The Monastery of HAHO (HAHULI)
The monastery of Haho is in the village of Bağbaşı, in the province of Erzurum. The main church and two of the eight chapels within the circuit walls reaching at places to a height of 3 metres are situated on a fertile pasture on the left bank of the brook of Haho and are protected by a fortress located about 300 metres to the northeast of the monastery.
According to contemporary sources, the monastic church was built during 978-1001 by the Georgian Curopalate King David (reigned 961-1001) and was dedicated to the Mother of God. In a short time, the monastery became an important centre of culture and art. It is famous for the Hahuli Triptych with its enamel icon of the Mother of God, kept now at the National State Museum of Fine Arts in Tbilisi.
A manuscript copied at Haho dating from the year 1556 gives evidence that the monastery was still functioning during the 16th century. The monastic church was converted into a mosque after the region was conquered by the Ottomans. During the Russian occupation in the early 20th century, the church regained its original function only to be converted again into a mosque. In 1981, the Turkish Ministry of Culture registered Haho as a national cultural monument and the site is now protected.
The monastic church is a cruciform structure with the dimensions of 27×29 metres, excluding the later additions on the west, north and south façades. The only entrance to the church is from the south.

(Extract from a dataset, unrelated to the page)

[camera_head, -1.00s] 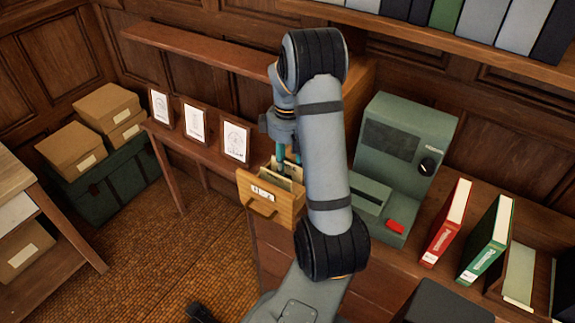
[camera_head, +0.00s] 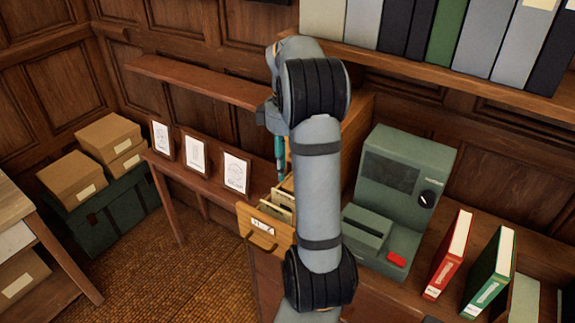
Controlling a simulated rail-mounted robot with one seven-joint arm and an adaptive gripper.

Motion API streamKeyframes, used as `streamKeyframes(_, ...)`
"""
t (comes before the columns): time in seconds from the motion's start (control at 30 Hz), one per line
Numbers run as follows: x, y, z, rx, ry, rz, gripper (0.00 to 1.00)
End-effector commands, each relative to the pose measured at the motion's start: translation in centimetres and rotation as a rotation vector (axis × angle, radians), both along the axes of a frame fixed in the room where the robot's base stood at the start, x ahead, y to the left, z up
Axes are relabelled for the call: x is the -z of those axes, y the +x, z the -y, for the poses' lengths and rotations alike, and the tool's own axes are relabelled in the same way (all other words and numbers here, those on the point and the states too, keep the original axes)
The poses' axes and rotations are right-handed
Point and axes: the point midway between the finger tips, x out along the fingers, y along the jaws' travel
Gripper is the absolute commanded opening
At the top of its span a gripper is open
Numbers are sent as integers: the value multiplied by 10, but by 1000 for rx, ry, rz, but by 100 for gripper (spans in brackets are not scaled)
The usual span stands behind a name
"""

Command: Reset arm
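My arm stands upright in the middle of the camera_head view and blocks part of the scene behind it. My gripper (camera_head: 281,158) shows as a teal finger left of the arm, above an open wooden card drawer (camera_head: 262,229). The rest of the gripper is hidden behind the arm, so I cannot tell whether it is open or shut. The drawer has a label and handle on its front, and files (camera_head: 277,206) stand inside it. The fingertip appears just above the files.
A green machine (camera_head: 393,185) with a red button stands right of my arm, beside a red binder (camera_head: 447,255) and a green binder (camera_head: 490,270). Three framed drawings (camera_head: 194,153) line the left ledge. Boxes (camera_head: 73,180) sit at far left. A shelf (camera_head: 195,80) runs above.

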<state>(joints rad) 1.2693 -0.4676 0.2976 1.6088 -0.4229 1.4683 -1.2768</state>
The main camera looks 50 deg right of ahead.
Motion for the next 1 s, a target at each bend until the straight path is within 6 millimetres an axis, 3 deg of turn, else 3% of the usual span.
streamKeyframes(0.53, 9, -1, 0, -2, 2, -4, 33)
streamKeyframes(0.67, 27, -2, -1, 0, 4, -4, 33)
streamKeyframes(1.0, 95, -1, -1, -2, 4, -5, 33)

The dome covering the square central bay is about 25 metres high and rests in the east on the extensions of the apse’s wall and in the west on two free standing piers. The south and north-cross arms have similar layouts whereas the eastern cross-arm is enlarged by an apse flanked by two side chambers with single stories. The western cross-arm which is about twice the depth of the outer cross-arms is arranged as a three-naved basilica with two pairs of columns supporting round arches resting on cubic capitals. The interior is lit by 16 windows, eight of which are on the drum of the dome. During the 11th and 12th centuries, rooms were added to the north, east and south façades of the western cross-arm. When the church was converted to a mosque, a mihrab niche as well as a mimber were constructed on the southern wall of the south cross-arm. A wooden gallery for women was added to the north-cross arm and the entrance to the western annex as well as to the north were blocked.

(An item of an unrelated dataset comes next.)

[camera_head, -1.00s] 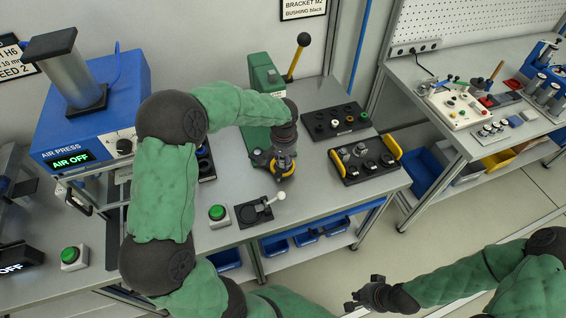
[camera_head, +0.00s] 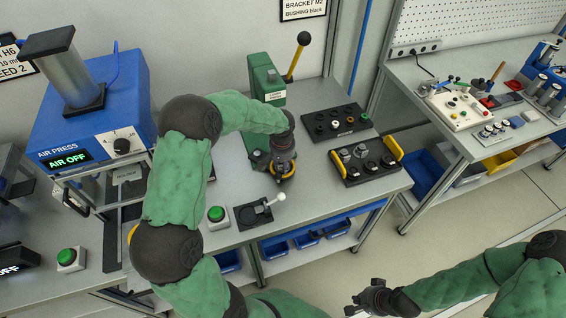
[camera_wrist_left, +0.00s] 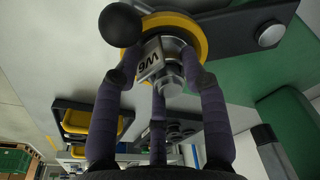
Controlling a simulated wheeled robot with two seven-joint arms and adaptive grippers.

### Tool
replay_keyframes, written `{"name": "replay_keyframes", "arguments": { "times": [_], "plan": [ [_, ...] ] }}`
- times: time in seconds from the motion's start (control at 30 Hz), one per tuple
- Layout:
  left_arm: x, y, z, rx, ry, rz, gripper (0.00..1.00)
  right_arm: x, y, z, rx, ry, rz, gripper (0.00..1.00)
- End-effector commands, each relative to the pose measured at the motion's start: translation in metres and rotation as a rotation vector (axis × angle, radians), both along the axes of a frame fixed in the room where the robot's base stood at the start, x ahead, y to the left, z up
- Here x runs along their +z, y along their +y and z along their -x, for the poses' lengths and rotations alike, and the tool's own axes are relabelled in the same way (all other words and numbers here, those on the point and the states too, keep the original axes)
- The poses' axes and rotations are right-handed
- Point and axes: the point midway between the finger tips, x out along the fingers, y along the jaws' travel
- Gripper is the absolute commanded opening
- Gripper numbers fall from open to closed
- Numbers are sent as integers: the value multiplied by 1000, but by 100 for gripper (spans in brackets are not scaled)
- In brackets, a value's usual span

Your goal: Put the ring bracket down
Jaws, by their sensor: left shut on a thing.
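My left gripper (camera_head: 283,168) is shut on the ring bracket, low over the bench in front of the green hand press. In the left wrist view my left gripper (camera_wrist_left: 158,85) has its fingers around the bracket's grey metal part (camera_wrist_left: 152,58), which carries dark lettering. A yellow ring (camera_wrist_left: 190,30) lies right behind it; the same yellow (camera_head: 290,168) shows beside the fingers in the head view. Whether the bracket touches what is below cannot be told. My right gripper (camera_head: 364,300) looks open and empty, over the floor at lower right.
The green press (camera_head: 265,80) stands behind my left gripper. Dark trays (camera_head: 345,133) with parts lie right. The blue air press (camera_head: 90,115) is left.

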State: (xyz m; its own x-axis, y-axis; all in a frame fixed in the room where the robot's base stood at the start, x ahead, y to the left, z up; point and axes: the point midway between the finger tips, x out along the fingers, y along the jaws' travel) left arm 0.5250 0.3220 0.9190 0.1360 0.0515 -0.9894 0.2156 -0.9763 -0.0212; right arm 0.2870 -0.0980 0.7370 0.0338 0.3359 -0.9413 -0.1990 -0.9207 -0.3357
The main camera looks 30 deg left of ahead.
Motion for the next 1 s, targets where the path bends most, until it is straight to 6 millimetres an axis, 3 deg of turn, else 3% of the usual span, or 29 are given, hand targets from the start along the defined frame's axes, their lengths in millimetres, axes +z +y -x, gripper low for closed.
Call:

There are remains of frescoes in the cupola and the apse. A jewelled cross on a dark blue background, interpreted as the “Ascension of the Cross” is depicted in the cupola, and below it there is the scene with a guardian angel behind a two-wheeled-chariot, drawn by four winged horses and driven by a standing figure thought to represent the “Vision of Zachariah” (6:1-6) from the Old Testament.
The façades of the church are constructed with large ashlar blocks. Except for the north façade, the spaces between the window openings and the blind arches above them are constructed with single blocks of stone painted in red and dark blue. This multi-coloured effect is enhanced by the dark red and grey glazed tiles on the conical roof of the cupola.

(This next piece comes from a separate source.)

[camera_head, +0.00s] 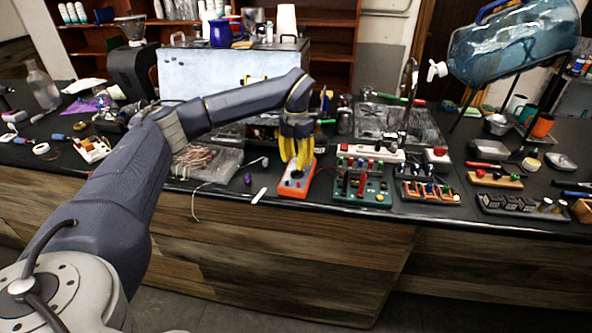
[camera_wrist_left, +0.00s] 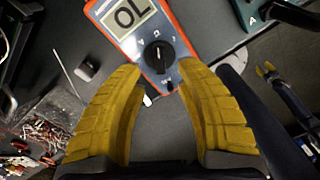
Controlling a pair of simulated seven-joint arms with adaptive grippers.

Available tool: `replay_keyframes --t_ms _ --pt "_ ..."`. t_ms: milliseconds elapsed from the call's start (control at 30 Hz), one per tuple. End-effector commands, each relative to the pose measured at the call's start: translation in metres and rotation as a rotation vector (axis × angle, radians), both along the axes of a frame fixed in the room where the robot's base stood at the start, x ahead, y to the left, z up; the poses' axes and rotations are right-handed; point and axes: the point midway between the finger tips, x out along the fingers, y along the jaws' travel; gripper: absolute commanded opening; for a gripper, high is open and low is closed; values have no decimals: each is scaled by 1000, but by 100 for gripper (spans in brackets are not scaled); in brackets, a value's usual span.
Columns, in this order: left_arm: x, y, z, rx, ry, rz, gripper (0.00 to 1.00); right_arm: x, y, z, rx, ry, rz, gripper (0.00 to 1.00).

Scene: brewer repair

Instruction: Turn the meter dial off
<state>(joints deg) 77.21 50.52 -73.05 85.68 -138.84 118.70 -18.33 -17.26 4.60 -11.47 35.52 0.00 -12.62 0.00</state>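The meter (camera_head: 292,190) is orange with a pale face and lies on the black counter near its front edge. In the left wrist view the meter (camera_wrist_left: 129,42) has a lit screen with large dark characters and a round black dial (camera_wrist_left: 158,56) below it. Marks ring the dial, but I cannot read its exact setting. My left gripper (camera_head: 296,164), with yellow fingers, is above the meter. In the left wrist view the left gripper (camera_wrist_left: 160,68) is open, its fingertips apart on either side of the dial. Whether they touch it is unclear.
A green circuit board (camera_head: 360,190) with red and black parts stands just right of the meter. A clear bag of wires (camera_head: 205,162) lies to the left. A large blue water bottle (camera_head: 510,42) is on a stand at right. The counter's front edge is close.

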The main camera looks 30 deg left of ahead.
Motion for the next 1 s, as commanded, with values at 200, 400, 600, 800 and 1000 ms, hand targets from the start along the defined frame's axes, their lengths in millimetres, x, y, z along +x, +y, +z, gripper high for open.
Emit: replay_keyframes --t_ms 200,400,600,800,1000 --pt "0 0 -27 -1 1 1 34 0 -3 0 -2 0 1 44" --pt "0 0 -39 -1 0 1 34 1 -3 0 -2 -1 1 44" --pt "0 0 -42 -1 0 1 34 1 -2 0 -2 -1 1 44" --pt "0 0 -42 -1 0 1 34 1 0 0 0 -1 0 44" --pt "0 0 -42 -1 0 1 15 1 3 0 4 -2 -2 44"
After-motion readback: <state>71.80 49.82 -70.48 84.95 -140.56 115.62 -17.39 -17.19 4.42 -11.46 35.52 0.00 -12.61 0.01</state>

The drum is enlivened with a blind arcade with round arches springing from twin colonettes whose capitals are adorned with floral motives, except for the one depicting a scene with an eagle holding its prey in its claws. The blind arches of the window openings on the drum as well as those above the windows are richly adorned with geometric and floral patterns. On the twin window of the south-cross arm another eagle holding its prey in its claws is depicted in high relief.
The southern entrance is adorned with sculptural decoration in low relief, and partly covered by the porch attached some time later to its south. On the typanon four angels carry an even-armed cross, depicting the “Ascension of the Cross.” The eastern jamb, divided into four registers, displays “St Peter, the Guardian of the Door to Heaven,” below it, there is “Jonah and the Whale,” and two animals, a cock and a lion. On the western jamb of the door, in three registers, is a scene interpreted as the “Celestial Journey of Alexander the Great.” Under it, there is a griffin and a combat between a lion and a bull. The western capital of the door bears a scene of a lion attacking a deer.
The chapel to the south of the church is quite well-preserved. The single naved structure (exterior dimensions 7×4.7 metres) has a window to the east and an entrance to the west. On the typanon of the door, there is a cross surrounded with leaves that emerge from it, done in low relief. The eastern façade is richly decorated with two deep triangular niches flanking the window, emphasized by a second blind arch springing from engaged columns. The double story chapel with three apses to the north of the church has lost its vaulting system, and the crypt is filled with debris. Four of the other six chapels outside the circuit walls are located on the slope of the hill some 150 metres from the church, two on top of hills, one about 200 metres to the southeast, and the other about 1 kilometre to the west of the church. All of the six chapels are single naved, barrel-vaulted structures, moderate in size, and equal in dimensions. Since the chapels are raised on two-stepped podiums with masonry and layout similar to the main monastic church, they may be contemporary with the first period of construction of the church dedicated to the Mother of God.